Written problem:
Return only the lines from the top of the data down to the one that holds "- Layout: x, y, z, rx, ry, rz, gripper", both included, without any pictures.

Collected data:
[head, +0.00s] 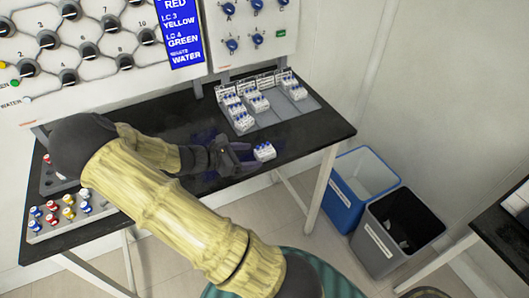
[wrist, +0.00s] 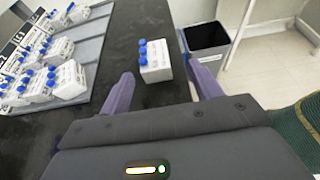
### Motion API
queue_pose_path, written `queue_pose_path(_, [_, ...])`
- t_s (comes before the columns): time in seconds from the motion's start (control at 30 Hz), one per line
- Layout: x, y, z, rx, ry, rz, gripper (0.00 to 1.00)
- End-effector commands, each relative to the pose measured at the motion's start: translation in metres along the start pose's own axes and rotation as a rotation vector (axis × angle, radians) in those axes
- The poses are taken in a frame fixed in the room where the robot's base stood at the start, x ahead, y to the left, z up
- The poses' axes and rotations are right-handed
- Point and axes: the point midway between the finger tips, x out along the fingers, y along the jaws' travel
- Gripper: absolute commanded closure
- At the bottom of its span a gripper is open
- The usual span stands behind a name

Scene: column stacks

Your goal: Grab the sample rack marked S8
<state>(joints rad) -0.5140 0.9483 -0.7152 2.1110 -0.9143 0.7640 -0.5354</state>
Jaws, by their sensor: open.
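A small white sample rack (head: 264,152) with blue caps stands alone on the black table, near its front edge. In the wrist view this rack (wrist: 155,64) lies ahead of and between my two purple fingers. Its label is too small to read for certain, so I cannot tell whether it is S8. My gripper (head: 236,160) is open and empty, just left of the rack in the head view; it also shows in the wrist view (wrist: 160,92). Several similar white racks (head: 257,101) stand in a grey tray (head: 298,107) at the back.
The black table (head: 320,129) has bare room right of the lone rack. Coloured vials (head: 68,213) stand in a holder at the left. A blue bin (head: 345,207) and a grey bin (head: 378,243) stand on the floor. A panel rises behind.

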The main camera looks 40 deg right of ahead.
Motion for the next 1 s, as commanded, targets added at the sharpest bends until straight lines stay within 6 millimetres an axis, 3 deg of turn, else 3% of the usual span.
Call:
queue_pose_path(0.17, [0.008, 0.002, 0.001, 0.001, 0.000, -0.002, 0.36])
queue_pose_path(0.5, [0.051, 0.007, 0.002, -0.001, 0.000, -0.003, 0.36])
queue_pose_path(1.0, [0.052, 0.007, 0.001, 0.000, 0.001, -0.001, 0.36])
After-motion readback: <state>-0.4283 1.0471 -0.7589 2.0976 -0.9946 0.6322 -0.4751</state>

Result:
[head, +0.00s] 
[wrist, +0.00s] 
### Motion API
queue_pose_path, written `queue_pose_path(_, [_, ...])`
- t_s (comes before the columns): time in seconds from the motion's start (control at 30 Hz), one per line
- Layout: x, y, z, rx, ry, rz, gripper (0.00 to 1.00)

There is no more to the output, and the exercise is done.